What is the meaning of all of this?

Sunday, July 5, 2009

Why is there a oracle at Target?

I filled my red plastic basket with a 750 count pack of Q-tips, smoothie drink, something else and an unmentionable and headed towards the checkout. I meandered since I was filling time to avoid going back to my hurricaned (metaphor) apartment. I didn't want to use an express checkout since those cashiers are always more friendly and with my unmentionable in my basket I don't like the tiny conveyor belt that spotlights all your purchases. I wanted a regular clogged busy checkout. Or a woman cashier. I found an old man checking out customers and chose his line. Casually I emptied my basket and pretended I knew what I was doing. He checked out my purchases as normal and asked me how I was doing. I said, "Good" I asked him how he was doing. He said, "Ok." then he kept checking out my things and said, "But tomorrow comes whether I am feeling good or not, the word doesn't stop because I am not having a good time, right?" I smiles and agreed.
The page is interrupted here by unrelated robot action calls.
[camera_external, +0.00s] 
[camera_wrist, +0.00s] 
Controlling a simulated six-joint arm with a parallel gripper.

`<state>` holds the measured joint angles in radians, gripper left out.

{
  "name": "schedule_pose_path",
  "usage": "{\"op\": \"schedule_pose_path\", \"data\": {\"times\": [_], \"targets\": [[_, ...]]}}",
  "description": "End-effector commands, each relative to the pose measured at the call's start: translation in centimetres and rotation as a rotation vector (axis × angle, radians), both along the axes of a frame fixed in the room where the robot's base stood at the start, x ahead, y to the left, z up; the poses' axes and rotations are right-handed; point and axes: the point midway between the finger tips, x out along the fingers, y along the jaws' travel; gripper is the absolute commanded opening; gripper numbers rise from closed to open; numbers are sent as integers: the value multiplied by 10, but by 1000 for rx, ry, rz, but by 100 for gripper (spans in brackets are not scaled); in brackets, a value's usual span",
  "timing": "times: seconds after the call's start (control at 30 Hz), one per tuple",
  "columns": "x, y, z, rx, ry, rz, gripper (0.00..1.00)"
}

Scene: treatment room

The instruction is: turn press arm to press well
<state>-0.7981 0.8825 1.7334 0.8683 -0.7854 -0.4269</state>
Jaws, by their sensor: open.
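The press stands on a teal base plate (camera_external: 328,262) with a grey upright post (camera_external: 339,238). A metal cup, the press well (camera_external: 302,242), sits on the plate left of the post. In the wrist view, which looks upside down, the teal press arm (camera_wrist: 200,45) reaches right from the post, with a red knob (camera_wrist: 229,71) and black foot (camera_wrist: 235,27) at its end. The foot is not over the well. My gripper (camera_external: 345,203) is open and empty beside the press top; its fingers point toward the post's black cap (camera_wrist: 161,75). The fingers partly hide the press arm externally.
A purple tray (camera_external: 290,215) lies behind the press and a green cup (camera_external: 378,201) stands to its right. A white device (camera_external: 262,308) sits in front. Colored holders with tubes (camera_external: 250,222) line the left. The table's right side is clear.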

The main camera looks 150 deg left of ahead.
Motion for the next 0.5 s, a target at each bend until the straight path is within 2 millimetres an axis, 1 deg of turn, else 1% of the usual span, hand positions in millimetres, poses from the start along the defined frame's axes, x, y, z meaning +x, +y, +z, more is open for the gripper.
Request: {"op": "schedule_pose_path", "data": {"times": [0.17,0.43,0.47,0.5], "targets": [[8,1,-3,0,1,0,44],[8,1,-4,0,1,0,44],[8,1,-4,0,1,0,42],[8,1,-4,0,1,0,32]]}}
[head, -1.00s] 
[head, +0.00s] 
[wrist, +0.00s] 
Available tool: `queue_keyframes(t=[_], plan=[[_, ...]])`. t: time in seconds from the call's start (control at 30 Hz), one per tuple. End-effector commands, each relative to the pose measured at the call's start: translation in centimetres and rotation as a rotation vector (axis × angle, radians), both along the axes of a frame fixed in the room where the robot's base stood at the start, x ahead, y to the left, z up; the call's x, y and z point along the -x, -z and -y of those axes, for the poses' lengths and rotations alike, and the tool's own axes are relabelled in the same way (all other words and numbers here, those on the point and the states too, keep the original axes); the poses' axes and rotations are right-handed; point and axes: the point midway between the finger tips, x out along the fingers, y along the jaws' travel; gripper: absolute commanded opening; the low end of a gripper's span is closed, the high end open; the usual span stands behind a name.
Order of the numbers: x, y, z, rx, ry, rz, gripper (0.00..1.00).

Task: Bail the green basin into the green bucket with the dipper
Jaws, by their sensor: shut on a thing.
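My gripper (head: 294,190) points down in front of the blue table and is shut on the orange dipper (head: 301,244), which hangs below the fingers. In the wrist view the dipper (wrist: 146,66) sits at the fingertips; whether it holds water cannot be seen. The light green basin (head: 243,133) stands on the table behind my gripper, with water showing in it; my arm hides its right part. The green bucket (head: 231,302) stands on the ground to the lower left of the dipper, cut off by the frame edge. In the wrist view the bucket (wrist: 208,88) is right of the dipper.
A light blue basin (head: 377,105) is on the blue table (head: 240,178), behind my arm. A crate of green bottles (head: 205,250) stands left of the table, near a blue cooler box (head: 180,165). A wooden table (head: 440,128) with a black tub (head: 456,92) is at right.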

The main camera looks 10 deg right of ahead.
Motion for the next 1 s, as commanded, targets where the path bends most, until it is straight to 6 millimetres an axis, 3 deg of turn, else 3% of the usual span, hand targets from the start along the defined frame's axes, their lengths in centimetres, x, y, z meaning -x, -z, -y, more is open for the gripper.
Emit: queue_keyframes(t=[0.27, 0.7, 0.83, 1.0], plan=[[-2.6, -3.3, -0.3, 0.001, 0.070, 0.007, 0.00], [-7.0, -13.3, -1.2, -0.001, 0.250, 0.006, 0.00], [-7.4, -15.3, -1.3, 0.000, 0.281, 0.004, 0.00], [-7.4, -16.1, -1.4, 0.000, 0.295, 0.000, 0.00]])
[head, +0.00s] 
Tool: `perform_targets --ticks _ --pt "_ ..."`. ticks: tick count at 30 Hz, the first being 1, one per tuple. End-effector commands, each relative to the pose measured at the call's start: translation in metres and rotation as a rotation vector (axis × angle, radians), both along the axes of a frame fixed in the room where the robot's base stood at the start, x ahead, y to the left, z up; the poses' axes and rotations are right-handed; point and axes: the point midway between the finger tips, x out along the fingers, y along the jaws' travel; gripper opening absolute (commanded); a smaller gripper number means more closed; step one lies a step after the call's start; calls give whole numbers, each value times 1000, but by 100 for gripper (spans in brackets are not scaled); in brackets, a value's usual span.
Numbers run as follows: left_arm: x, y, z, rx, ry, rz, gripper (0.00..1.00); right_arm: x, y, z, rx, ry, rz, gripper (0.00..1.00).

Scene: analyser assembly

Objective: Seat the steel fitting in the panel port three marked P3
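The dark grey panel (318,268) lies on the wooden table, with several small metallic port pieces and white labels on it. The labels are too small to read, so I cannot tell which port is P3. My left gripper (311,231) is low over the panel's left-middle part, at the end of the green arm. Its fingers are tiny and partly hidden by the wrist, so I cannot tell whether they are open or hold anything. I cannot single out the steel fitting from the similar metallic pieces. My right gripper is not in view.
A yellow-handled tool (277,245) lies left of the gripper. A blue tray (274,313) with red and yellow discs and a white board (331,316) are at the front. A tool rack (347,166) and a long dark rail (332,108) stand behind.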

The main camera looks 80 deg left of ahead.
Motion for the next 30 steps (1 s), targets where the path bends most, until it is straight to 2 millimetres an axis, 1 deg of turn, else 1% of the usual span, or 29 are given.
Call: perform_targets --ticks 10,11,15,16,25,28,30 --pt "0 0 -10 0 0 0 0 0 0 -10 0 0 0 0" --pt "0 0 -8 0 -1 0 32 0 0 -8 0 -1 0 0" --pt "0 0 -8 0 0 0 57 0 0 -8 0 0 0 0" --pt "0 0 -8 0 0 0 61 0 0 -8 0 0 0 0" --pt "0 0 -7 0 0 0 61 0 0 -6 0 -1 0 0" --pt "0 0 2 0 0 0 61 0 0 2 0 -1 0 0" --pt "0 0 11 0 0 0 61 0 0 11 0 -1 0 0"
Target: Everything you need and the insight you forgot you needed.

Saturday, July 4, 2009

Three, two, Pier One

I forgot how much I love Pier One! I haven't been to the store in years and then went for a work scouting trip and fell in love all over again! And they were having their 50% off sale and I love everything in there. I need to live in a Pier One, my dream is to be covered in weirdly tooled bar stools and over-embellished accent pillows. I had to stop by yesterday on my way back home after the wedding to buy the soaps that I resisted buying on the work event. I bought 7 soups for $6! Awesome! One is chocolate and pepper! It makes me so happy to use, Especaily since someone used my shampoo bar as regular soap and I got annoyed. But the chocolate cayenne makes me happy.

Thursday, July 2, 2009


Just because my heart is broken, doesn't mean it has to stop working.